[Robot tool calls]
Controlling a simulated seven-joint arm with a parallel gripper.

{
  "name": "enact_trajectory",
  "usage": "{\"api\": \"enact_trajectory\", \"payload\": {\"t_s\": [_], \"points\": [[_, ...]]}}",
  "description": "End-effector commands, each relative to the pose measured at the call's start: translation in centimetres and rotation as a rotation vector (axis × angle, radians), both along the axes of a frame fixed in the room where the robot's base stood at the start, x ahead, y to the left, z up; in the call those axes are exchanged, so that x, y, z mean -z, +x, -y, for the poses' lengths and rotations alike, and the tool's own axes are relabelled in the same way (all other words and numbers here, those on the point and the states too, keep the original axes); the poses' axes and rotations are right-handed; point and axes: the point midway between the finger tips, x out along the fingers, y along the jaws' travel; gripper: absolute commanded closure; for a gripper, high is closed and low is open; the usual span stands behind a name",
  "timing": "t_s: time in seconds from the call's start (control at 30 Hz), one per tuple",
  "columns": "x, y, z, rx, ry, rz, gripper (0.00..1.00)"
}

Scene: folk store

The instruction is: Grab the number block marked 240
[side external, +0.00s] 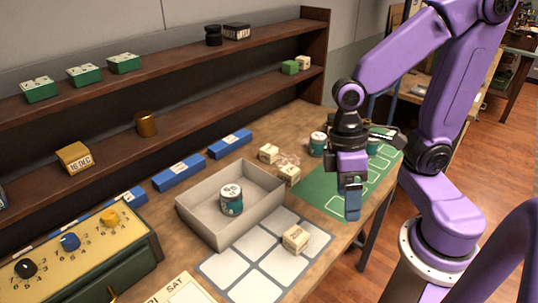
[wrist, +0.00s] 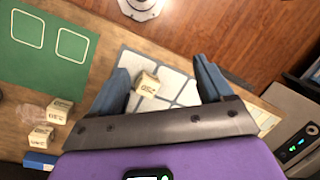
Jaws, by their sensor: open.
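A cream number block (side external: 295,239) sits on a white-squared mat. In the wrist view this block (wrist: 147,84) shows between my fingers, nearer the left one, with a marking too small to read surely. Two more cream blocks (side external: 268,153) (side external: 289,174) stand on the table behind the tray; they also show at the left of the wrist view (wrist: 60,108) (wrist: 40,137). I cannot tell which one reads 240. My gripper (side external: 352,205) is open and empty, pointing down in the air above the table's right side, apart from the blocks.
A grey tray (side external: 190,217) holds a teal and white canister (side external: 231,199). A green mat (side external: 318,190) lies at the right, with another canister (side external: 318,143) near its back. A dial box (side external: 85,255) and shelves (side external: 160,85) line the left and back. Crumpled clear material (wrist: 29,113) lies near two blocks.

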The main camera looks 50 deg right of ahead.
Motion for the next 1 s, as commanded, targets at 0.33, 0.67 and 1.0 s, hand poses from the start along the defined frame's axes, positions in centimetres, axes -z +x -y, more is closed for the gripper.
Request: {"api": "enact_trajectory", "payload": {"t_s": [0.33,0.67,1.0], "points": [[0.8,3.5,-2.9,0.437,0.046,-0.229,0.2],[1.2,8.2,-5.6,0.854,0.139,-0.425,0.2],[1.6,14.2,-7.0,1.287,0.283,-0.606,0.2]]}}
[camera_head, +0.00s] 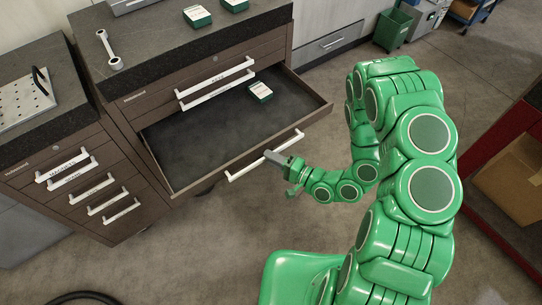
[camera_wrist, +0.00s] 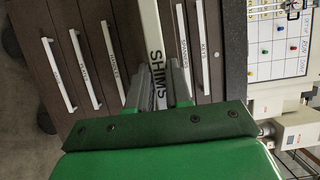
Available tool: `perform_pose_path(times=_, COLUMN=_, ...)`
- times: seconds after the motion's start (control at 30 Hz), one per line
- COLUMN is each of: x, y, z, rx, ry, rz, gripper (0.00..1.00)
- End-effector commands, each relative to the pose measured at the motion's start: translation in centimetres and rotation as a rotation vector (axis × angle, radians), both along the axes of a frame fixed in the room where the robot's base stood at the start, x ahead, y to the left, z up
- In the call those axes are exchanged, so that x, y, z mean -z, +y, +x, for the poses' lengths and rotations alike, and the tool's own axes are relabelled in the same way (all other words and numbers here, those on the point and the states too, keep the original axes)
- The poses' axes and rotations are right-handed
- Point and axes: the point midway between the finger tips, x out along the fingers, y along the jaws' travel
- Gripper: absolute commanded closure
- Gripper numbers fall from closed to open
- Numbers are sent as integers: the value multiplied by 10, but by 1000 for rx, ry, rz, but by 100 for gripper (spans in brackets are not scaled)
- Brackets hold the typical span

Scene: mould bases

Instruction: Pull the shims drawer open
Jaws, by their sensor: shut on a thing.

WRITTEN EXERCISE:
Please return, exactly as they appear, the lines starting at the one that contains "- In the call" and ending at the one that contains "- Numbers are".

EXPECTED OUTPUT:
- In the call those axes are exchanged, so that x, y, z mean -z, +y, +x, for the poses' lengths and rotations alike, and the tool's own axes are relabelled in the same way (all other words and numbers here, those on the point and the states too, keep the original axes)
- The poses' axes and rotations are right-handed
- Point and axes: the point midway between the finger tips, x out along the fingers, y along the jaws' travel
- Gripper: absolute commanded closure
- Gripper numbers fall from closed to open
- Numbers are sent as integers: the value multiplied by 10, but by 1000 for rx, ry, rz, but by 100 for gripper (spans in brackets are not scaled)

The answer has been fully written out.